Supervisor Janer Ngyuen, saying the report “demoralized” her and her family as well as “the 500 employees who work at CalOptima”, was laughable in her defense of a situation that she clearly manipulated to garner favor wtih her constituency when she was appointed as the Board’s representative to the organization. I have news for her, the 500 employees of CalOptima were probably laughing their collective asses off when they saw this video.

Grand Jury Foreman, Ray Garcia, says he stands by the reports. “The only thing I will say about the corruption thing is, you  ought to read the corruption thing. It’s a chronology of four decades of malfeasance, misfeasance and downright crime.”  Unlike us, Garcia says he was surprised on the backlash from the ethics commission suggestion. Of course, we’re not.

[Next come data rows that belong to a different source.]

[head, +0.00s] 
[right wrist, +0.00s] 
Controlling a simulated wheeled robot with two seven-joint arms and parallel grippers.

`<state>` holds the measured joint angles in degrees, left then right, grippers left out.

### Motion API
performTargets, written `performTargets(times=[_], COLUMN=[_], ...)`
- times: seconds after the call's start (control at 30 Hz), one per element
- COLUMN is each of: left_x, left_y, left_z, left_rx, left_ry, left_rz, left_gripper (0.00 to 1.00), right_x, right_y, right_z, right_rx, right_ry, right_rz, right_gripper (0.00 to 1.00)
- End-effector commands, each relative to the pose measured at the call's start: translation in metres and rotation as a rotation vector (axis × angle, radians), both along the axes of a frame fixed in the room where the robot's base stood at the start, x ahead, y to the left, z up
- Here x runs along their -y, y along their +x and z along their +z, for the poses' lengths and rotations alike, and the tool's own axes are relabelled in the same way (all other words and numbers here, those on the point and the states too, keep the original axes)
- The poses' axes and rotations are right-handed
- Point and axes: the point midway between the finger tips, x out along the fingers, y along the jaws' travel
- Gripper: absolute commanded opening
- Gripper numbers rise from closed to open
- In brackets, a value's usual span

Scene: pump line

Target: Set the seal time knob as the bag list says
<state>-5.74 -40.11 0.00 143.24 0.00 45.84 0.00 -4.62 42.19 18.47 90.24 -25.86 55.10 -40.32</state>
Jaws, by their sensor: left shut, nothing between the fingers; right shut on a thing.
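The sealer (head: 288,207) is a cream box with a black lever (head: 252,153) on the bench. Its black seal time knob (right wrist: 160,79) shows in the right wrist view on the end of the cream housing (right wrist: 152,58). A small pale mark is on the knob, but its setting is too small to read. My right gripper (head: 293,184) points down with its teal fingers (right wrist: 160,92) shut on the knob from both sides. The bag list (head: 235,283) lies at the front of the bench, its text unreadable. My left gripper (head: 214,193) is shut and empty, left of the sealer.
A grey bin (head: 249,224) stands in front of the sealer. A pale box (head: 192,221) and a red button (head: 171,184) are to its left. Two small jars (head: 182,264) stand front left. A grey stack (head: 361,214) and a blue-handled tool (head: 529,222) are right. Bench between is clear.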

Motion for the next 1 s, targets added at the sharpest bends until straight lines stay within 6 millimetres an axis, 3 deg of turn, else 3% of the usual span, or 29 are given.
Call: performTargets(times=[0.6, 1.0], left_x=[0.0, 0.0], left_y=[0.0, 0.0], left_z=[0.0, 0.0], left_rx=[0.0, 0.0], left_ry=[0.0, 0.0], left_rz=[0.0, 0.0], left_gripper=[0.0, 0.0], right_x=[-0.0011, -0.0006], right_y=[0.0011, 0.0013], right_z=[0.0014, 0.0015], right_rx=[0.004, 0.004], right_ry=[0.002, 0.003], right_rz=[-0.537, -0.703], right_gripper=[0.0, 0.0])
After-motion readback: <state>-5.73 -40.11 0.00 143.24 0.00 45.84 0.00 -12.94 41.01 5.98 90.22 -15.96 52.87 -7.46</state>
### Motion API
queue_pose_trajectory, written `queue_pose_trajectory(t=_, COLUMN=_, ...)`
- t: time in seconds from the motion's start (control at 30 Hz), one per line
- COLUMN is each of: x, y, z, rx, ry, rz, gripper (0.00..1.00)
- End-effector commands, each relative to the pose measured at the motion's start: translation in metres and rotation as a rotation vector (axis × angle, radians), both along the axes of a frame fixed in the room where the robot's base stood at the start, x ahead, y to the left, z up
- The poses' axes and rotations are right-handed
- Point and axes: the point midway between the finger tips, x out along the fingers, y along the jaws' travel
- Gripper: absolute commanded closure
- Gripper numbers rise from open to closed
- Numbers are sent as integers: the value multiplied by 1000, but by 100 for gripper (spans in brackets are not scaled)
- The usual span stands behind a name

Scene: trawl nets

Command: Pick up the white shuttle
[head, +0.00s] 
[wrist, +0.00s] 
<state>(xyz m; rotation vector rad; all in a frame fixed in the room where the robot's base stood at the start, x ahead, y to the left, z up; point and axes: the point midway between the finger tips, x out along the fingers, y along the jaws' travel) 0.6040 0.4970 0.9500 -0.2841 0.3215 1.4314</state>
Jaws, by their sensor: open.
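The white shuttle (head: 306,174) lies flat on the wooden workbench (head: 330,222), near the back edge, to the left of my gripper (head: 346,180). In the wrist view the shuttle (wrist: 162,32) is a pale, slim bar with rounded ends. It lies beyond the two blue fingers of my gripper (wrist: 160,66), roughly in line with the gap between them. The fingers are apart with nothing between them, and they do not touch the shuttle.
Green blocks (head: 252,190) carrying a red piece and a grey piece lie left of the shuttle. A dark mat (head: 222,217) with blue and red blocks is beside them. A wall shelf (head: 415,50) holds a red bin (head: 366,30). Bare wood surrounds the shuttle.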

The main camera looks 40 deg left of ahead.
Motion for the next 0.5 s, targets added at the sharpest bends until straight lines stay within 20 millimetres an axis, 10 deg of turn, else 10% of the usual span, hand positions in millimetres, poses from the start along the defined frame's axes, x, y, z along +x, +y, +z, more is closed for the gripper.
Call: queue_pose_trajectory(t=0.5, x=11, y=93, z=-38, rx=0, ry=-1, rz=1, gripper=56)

This video shows one thing: the Orange County Board of Supervisors have shamed themselves, more than any report or investigation possibly could. Instead of whining about this, as Shawn Nelson and poor, little hurt Janet Nguyen did, they should be taking an honest look at themselves and how they have acted during their tenure. From failures to identify and rout out sexually criminal behavior to how they have treated the employees in general of this county, they have led among Republican leaders in this county to hide the truth from the public. And now that they have been called on it, all they can do is scream and yell at the messenger.

The investigation will take a year or more. In truth, I don’t expect much to come of it. Ann Ravel, the chief of the FPPC is a milkweed at best. She has never outed any politician, Republican or Democrat for a substantial infraction and I don’t expect her to do much more than pay lip service to this. It is refreshing to see this out in the open, however. And it is fun to watch the worms squirm.